Linear Time-Invariant Models of the Dynamics of Flapping-Wing Flight

Abstract

This paper demonstrates the extension of the harmonic decomposition methodology, originally developed for rotorcraft applications, to the study of the nonlinear time-periodic dynamics of flapping-wing flight. A harmonic balance algorithm based on harmonic decomposition is successfully applied to find the periodic equilibrium and approximate linear time-invariant dynamics about that equilibrium of the vertical and longitudinal dynamics of a hawk moth. These approximate linearized models are validated through simulations against the original nonlinear time-periodic dynamics. Dynamic stability using the linear models is assessed and compared to that predicted using the averaged dynamics. In addition, modal participation factors are computed to quantify the influence of the higher harmonics on the flight dynamic modes of motion.
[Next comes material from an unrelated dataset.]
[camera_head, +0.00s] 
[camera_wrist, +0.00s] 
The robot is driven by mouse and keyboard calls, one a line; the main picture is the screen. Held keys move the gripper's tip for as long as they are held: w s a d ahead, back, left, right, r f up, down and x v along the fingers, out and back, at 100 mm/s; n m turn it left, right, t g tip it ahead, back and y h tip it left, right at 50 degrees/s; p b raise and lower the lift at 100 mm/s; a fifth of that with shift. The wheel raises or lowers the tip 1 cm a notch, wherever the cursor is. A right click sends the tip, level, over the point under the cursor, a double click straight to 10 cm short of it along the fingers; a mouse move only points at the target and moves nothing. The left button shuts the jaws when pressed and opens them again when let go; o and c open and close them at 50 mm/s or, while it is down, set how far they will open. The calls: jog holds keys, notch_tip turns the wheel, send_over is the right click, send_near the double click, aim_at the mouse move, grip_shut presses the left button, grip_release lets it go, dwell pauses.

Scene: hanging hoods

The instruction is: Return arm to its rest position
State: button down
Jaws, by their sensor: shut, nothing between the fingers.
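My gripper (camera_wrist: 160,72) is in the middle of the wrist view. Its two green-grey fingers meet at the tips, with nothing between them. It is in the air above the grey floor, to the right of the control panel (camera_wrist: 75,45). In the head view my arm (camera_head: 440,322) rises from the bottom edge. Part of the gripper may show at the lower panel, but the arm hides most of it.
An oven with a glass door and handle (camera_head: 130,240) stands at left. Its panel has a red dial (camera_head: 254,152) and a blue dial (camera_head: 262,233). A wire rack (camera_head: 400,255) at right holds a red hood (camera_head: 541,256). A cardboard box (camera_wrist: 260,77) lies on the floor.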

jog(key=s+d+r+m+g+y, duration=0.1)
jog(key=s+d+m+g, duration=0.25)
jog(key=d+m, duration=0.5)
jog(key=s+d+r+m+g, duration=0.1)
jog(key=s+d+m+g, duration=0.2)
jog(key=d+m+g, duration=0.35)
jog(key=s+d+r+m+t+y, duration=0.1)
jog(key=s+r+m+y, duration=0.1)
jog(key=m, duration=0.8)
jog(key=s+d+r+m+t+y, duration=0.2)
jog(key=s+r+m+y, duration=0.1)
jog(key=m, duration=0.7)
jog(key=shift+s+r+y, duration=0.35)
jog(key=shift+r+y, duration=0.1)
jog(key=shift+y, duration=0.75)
The study shows that higher harmonics play a key role in the overall dynamics of f lapping-wing flight. The higher harmonics are shown to induce a vibrational stabilization mechanism that increases the pitch damping and stiffness while reducing the speed stability. This mechanism results in the stabilization of the pitch oscillation mode and thus of the longitudinal hovering cubic. As such, the findings of this study suggest that if a hovering vehicle is excited by periodic forcing at sufficiently high frequency and amplitude, its hovering flight dynamics may become stable.